→ **AIM**
Skip the pictures and quote all of the lines exactly.

→ **DATA BLOCK**

----

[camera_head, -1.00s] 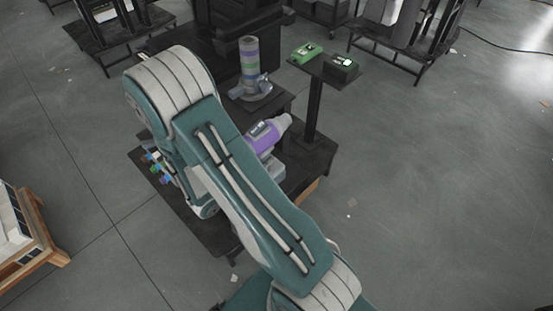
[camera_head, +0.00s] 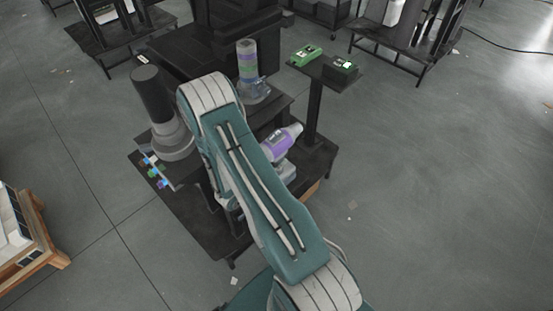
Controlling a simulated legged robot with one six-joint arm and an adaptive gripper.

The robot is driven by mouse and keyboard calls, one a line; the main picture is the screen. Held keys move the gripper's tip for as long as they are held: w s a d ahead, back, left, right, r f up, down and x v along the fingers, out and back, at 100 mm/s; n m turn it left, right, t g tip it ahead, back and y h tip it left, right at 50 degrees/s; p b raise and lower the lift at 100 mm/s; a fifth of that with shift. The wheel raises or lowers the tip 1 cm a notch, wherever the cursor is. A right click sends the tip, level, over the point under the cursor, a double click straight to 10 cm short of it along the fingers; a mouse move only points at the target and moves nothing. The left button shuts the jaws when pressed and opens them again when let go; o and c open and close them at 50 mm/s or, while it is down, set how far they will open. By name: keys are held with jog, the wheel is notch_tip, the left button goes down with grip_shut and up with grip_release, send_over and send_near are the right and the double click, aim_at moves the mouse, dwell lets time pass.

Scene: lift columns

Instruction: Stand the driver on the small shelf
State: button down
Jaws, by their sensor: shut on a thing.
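The driver (camera_head: 279,148), purple and grey with a pale nose, shows just right of my arm, tilted with its nose up and to the right. Its left part is hidden behind my arm. My gripper is hidden behind the arm, so its hold on the driver does not show. A small dark shelf (camera_head: 313,67) on a post stands up and right of the driver; a green box (camera_head: 306,55) and a dark box (camera_head: 341,69) are on it. The driver appears apart from that shelf. I cannot tell for sure that this is the shelf named.
A dark cylinder on a grey base (camera_head: 153,97) stands at left, near small coloured pieces (camera_head: 153,170). Floor at right is free.

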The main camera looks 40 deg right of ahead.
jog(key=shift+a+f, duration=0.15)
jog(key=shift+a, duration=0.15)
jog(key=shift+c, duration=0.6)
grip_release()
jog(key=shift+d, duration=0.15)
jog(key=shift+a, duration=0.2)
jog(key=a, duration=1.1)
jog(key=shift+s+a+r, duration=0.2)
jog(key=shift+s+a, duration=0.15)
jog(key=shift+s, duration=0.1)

----

→ **COMPLETED TASK**
[camera_head, -1.00s] 
[camera_head, +0.00s] 
Controlling a simulated legged robot with one six-joint arm and an adaptive gripper.

The robot is driven by mouse and keyboard calls, one a line; the main picture is the screen. Held keys move the gripper's tip for as long as they are held: w s a d ahead, back, left, right, r f up, down and x v along the fingers, out and back, at 100 mm/s; n m turn it left, right, t g tip it ahead, back and y h tip it left, right at 50 degrees/s; p b raise and lower the lift at 100 mm/s; a fifth of that with shift. The wheel raises or lowers the tip 1 cm a notch, wherever the cursor is. A right click sends the tip, level, over the point under the cursor, a double click straight to 10 cm short of it along the fingers; a mouse move only points at the target and moves nothing. The left button shuts the jaws when pressed and opens them again when let go; o and c open and close them at 50 mm/s or, while it is down, set how far they will open. By name: keys are held with jog, the wheel is notch_tip, the left button goes down with grip_shut and up with grip_release, send_over and send_near are the right and the double click, aim_at moves the mouse, dwell lets time pass.

Scene: lift columns

Instruction: Stand the driver on the small shelf
State: button down
Jaws, by their sensor: shut on a thing.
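The driver (camera_head: 279,148), purple and grey with a pale nose, shows just right of my arm, tilted with its nose up and to the right. Its left part is hidden behind my arm. My gripper is hidden behind the arm, so its hold on the driver does not show. A small dark shelf (camera_head: 313,67) on a post stands up and right of the driver; a green box (camera_head: 306,55) and a dark box (camera_head: 341,69) are on it. The driver appears apart from that shelf. I cannot tell for sure that this is the shelf named.
A dark cylinder on a grey base (camera_head: 153,97) stands at left, near small coloured pieces (camera_head: 153,170). Floor at right is free.

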The main camera looks 40 deg right of ahead.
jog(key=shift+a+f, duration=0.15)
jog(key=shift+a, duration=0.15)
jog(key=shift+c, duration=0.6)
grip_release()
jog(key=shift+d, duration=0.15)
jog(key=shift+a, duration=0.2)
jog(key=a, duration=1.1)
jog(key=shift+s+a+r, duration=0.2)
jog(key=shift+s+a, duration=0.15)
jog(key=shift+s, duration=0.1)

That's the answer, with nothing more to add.